Screening: White Rose, ‘the sun is still shining’

Sophie Scholl screened at Safma.


Bilal Iqbal July 10, 2011

ISLAMABAD:


“Shall our nation be forever cast out by all mankind?”


Such was the fear that fuelled Sophie Scholl’s conviction, and this resolve was fully tested in 1943, when she was arrested for being part of White Rose, a non-violent movement campaigning against Adolf Hitler between 1942 and 1943.

Sophie Scholl – The Final Days chronicles the event leading up to her arrest, the subsequent investigation and the farcical trial that culminated in her conviction.

The movie was screened at Safma Media Centre on Friday at 5pm to a near-capacity audience. The screening was delayed by five minutes to accommodate latecomers (given the Pakistani propensity to be late, according to one of the organisers) - a good decision, given how many people walked in at the last minute.

Dr Thomas Ditt, First Secretary and Head of Press and Cultural Section at the German embassy, had recommended the film for screening. Before the movie, he said that many people ask him about Hitler and he believed the movie is a good way of bringing one closer to the Germany of 1943.

Directed by Marc Rothemund, the 2005 German movie was nominated for an Oscar and won 18 other awards, including the Silver Bear awards for Best Actress and Best Director at the Berlin International Film Festival.

A movie such as Sophie Scholl cannot really be measured by the yardstick of a conventional film. It is based on a true story, and by most accounts is an accurate portrayal of what happened to Sophie, Hans Scholl, and Christoph Probst. There is no suspense to be generated and the director must instead rely on the power of his subject matter and the cast to make an impact.

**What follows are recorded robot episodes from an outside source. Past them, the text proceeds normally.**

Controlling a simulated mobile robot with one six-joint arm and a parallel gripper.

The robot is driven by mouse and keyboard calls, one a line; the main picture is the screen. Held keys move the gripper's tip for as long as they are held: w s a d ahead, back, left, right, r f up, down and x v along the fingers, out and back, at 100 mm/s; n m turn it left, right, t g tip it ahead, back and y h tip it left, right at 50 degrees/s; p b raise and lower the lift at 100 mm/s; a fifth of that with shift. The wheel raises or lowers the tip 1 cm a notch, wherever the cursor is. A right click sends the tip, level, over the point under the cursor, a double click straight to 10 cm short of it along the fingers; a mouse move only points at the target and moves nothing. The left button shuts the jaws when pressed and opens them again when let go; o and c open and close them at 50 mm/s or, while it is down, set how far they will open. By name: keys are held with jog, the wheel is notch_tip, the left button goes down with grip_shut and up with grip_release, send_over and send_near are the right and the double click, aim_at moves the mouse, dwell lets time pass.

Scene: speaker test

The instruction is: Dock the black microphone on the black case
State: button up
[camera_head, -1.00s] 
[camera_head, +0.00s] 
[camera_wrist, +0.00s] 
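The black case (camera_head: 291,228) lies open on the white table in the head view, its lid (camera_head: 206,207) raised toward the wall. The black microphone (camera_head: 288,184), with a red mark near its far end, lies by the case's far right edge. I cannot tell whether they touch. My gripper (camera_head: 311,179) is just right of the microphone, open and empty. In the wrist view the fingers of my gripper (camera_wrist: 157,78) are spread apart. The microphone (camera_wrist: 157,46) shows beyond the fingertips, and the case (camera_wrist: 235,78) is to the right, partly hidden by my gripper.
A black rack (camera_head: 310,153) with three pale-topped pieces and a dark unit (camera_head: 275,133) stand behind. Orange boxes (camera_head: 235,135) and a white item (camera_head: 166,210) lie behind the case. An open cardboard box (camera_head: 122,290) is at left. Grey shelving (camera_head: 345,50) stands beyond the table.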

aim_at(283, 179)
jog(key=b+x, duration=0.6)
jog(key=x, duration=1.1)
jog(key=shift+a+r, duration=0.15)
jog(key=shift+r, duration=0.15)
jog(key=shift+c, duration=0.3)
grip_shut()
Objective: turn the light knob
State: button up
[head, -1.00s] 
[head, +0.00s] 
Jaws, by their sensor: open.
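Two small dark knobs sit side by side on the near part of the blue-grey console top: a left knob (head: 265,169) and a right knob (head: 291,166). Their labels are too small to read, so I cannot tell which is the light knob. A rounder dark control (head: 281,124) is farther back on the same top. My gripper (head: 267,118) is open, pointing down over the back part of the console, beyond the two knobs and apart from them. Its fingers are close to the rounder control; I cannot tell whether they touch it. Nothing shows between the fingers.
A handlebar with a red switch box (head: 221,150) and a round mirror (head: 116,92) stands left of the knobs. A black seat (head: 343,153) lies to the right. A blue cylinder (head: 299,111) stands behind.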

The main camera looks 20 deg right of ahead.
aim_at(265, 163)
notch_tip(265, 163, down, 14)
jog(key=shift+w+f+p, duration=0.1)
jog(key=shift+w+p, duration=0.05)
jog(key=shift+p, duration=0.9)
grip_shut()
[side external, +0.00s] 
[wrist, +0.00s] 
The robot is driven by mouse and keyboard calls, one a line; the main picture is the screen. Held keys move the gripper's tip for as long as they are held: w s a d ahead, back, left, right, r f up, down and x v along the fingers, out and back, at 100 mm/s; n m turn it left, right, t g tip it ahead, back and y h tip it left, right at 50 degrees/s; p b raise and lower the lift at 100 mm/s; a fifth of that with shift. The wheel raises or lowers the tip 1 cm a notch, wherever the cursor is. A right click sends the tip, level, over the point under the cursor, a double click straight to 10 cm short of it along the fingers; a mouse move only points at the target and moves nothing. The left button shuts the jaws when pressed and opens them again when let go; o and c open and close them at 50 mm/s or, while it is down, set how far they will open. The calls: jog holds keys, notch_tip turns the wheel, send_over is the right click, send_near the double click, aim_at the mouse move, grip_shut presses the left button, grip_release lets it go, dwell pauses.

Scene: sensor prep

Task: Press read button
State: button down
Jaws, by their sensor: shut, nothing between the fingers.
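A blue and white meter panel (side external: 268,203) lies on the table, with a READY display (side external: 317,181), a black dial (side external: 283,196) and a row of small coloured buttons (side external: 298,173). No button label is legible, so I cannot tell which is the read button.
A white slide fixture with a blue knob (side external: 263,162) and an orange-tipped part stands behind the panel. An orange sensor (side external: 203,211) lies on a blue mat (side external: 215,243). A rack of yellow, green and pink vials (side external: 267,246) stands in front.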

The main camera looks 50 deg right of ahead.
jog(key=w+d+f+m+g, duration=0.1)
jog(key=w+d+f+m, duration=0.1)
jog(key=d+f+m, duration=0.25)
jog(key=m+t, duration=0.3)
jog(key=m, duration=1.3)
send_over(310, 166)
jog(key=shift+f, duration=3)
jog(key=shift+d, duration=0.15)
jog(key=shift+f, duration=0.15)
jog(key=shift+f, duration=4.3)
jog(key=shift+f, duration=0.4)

To this end, instead of visual gimmickry, Rothemund relies on Julia Jentsch (who plays Sophie) to carry the movie, and she does not let him down. Her performance is tuned to perfection. She captures the essence of a young woman with much to look forward to; she is a person who is willing to die for what she believes in – she will not have a lesser punishment, she refuses to run away, even when she is offered a way out by the investigator, played brilliantly by Gerald Alexander Held.

The movie is told from Sophie’s point of view; we know what she knows, not a thing more, which serves to imbue the viewer with the same sense of fear that Sophie must have felt.

The director intersperses Jentsch’s understated performance with a haunting and ominous soundtrack that is reminiscent of war drums; the contrast serves to accentuate the drama that is underlying beneath the placid faces exhibited by the characters. Music is perhaps the only dramatic part of the movie, because Rothemund’s camera itself vanishes from the scenery at times, allowing the viewer to be transported to the investigation room, the cell and the courtroom. It is a conscious choice on part of the director and one that arguably works in favour of the effectiveness of the film - so much so that when Sophie got the final blow in the form of an immediate execution, her cry shook me up and sent a shiver down my spine.

The movie sparked quite a debate among those who attended the screening; some criticising it for its “novel-like” approach to storytelling, while others vehemently defending the beauty of the simplicity with which it was shot.

Others took a more subtle, but relevant, message from the film itself. Shazeb Khan, an Islamabadi blogger, for instance, took back the message that change must come from within, so that “you cannot be trashed as a nation.”



Published in The Express Tribune, July 10th, 2011.